Some polls matter more than others. In Iowa, the Des Moines Register‘s Iowa Poll is widely considered the gold standard for Hawkeye State polling, and therefore gets considerably more attention than other surveys in the state.

And while conditions are likely to change, possibly more than once over the next nine weeks, it looks like Herman Cain and Mitt Romney are the dominant candidates.

Former business executives Herman Cain and Mitt Romney lead the Republican field in Iowa in an election cycle in which likely GOP caucusgoers favor business experience over elective experience as a qualification for the presidency.

The other contenders, despite their focus on the Hawkeye State, trail 10 percentage points or more.

The power of Cain’s likability has vaulted him to the top of The Des Moines Register’s new Iowa Poll, with 23 percent of likely caucusgoers saying he is their first choice. The durable Romney, on part two of his presidential quest, coasts in with 22 percent.

Ron Paul was a distant third with 12%, and was the only other candidate to reach double digits. Michele Bachmann, once considered the favorite in Iowa, was fourth with 8%, followed by Rick Perry and Newt Gingrich tied at 7% each. Rick Santorum was seventh with 5% support.

Of particular interest was the kind of support the top two candidates are receiving; “The former Massachusetts governor earns the support of just 10 percent of those who say they definitely plan to vote in the caucuses (Cain is at 27 percent). And Cain dominates Romney among those who identify themselves as very conservative, by more than 3 to 1.”

Given the nature of the caucus process, Cain’s more rabid supporters put him in a much better position, if it continues.

The Romney campaign’s spin overnight was that Romney hasn’t really been campaigning in Iowa, so the fact that he’s faring so well is great news. While there’s some truth to that, the spin has a key flaw: Cain has campaigned in Iowa even less than Romney, and Cain is now in the lead.

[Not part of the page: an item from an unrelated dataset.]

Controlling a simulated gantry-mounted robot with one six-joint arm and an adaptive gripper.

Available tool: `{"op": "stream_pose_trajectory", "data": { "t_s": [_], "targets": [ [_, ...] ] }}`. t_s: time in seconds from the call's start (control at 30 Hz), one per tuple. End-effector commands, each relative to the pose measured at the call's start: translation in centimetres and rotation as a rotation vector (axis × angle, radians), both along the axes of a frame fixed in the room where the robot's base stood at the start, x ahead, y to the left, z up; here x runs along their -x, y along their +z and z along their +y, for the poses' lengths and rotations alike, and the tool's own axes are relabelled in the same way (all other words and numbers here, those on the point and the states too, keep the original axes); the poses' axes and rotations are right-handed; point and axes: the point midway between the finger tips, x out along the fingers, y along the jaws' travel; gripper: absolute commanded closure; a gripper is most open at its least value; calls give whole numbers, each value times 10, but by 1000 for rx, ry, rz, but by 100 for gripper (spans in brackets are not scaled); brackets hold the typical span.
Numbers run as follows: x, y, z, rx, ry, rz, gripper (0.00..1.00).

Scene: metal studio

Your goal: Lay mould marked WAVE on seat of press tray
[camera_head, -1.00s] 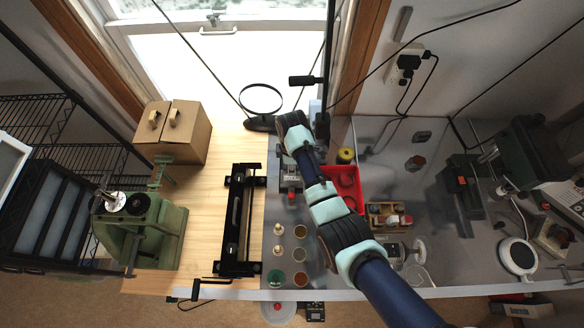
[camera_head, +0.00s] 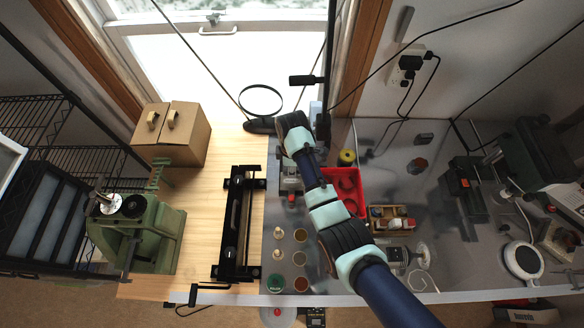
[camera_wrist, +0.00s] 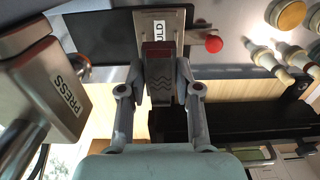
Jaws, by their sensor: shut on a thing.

Of course, that leads to a series of other questions, most notably, is the nature of the campaign process — online activism, Fox News’ dominant role in the GOP, etc. — changing to such an extent that candidates can now excel in a state without bothering to spend a lot of time there?

It also leads one to wonder, might Cain actually win in Iowa if he made a credible effort?

Also note, Romney’s slow-but-steady strategy isn’t consolidating support — he’s actually lost a couple of points in Iowa since the mid-summer. For all the talk about inevitability and strong debate performances, Romney just hasn’t been able to expand his base of support at all.